Marvelous Venture Capital Fund quantifies (1) primary contribution (i.e., climate change mitigation) and provides structured qualitative perspectives on (2) secondary contribution, (3) management of PAI/DNSH, and (4) organizational integration. The latter is often basic in small organizations, but will grow in importance throughout the lifecycle of the investment.
Every ESG due diligence results in a point estimate of the primary contribution, and ESG scores of up to 100% (best possible value) for the other three dimensions. It typically comes with a list of recommended actions (i.e., post-deal actions). Should red flags arise, Marvelous Venture Capital Fund addresses them in a deep dive and clarifies how to solve them prior to investing (i.e., pre-deal actions).
Engagement
Marvelous Venture Capital Fund actively engages with Portfolio Companies in various ways to support their development and address key challenges.
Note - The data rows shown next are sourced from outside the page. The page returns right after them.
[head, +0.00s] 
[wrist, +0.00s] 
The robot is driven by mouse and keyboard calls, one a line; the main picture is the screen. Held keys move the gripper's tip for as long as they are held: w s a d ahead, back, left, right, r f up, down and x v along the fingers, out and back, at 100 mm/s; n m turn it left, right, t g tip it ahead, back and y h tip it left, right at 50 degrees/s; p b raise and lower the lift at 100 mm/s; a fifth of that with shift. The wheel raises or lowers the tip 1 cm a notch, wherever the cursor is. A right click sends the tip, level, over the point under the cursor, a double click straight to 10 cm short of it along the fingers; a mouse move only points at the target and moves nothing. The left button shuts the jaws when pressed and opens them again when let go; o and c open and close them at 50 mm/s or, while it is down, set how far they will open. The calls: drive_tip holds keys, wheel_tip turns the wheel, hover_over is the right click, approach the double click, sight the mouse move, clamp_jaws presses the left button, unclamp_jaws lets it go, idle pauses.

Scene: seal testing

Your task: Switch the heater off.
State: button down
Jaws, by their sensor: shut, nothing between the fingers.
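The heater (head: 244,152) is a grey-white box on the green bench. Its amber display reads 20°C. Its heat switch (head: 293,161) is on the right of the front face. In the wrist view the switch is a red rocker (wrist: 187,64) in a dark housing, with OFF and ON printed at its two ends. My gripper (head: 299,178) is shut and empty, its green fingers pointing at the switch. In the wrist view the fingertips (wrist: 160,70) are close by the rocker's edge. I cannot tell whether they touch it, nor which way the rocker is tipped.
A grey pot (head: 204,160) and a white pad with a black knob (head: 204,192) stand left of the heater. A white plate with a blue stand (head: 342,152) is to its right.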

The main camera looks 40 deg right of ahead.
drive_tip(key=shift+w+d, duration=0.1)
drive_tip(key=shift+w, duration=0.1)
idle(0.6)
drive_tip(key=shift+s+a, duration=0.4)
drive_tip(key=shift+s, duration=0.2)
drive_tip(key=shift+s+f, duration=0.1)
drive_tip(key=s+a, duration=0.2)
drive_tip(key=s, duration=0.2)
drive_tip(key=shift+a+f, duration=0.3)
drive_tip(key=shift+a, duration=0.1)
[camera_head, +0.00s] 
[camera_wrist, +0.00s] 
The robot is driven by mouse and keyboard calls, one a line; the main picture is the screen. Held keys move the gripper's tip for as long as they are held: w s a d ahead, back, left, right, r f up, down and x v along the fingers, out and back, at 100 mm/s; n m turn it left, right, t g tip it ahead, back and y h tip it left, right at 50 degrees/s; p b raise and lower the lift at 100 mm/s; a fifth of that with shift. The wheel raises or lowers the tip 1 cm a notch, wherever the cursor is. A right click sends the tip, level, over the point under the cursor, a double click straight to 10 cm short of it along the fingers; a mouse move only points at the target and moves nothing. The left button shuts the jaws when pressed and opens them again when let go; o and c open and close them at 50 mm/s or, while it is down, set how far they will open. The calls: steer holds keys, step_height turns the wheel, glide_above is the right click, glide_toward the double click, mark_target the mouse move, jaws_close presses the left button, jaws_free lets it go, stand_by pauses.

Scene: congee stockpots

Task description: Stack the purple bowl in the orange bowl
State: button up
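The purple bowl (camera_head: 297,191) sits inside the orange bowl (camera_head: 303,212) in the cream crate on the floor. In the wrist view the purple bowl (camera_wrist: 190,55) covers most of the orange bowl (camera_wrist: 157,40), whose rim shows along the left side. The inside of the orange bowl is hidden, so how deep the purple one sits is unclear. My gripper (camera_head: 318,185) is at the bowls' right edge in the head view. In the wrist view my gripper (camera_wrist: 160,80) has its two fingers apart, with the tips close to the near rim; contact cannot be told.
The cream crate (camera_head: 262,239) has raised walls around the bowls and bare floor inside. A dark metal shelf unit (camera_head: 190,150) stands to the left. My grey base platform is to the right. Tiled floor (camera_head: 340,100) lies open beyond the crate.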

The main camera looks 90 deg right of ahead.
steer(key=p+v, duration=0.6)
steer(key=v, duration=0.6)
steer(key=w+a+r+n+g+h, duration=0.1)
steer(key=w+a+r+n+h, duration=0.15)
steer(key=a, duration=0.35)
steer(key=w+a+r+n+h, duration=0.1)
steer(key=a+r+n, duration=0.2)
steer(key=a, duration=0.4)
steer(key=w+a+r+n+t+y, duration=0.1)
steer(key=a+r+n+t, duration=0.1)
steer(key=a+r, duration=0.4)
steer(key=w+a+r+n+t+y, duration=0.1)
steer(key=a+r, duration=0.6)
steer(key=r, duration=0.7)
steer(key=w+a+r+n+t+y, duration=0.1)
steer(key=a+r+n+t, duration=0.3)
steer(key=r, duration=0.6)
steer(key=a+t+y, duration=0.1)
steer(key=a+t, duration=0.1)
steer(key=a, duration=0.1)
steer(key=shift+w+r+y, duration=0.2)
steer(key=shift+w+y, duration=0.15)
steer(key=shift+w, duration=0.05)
The “catalyst approach” of Marvelous Venture Capital Fund aims to support the Portfolio Companies’ strategic resource allocation to enhance both the impact and financial performance of the Portfolio Companies. It includes a series of activities aimed at directly strengthening impact and increasing the likelihood of compliance with DNSH principles.
Benchmark
No reference benchmark has been designated for the purpose of attaining the sustainable investment objective. The EU Climate Transition Benchmark (CTB) and the EU Paris-Aligned Benchmark (PAB) are designed to assess the performance of investment portfolios in relation to climate objectives. These benchmarks are primarily tailored for established companies with available historical data on greenhouse gas emissions and other environmental metrics.
Investments of Marvelous Venture Capital Fund focus on the potential for future carbon reductions rather than current emissions. The continued effort toward achieving the objectives of the Paris Agreement is ensured by selecting companies with innovative solutions capable of enabling significant greenhouse gas reductions in the long term.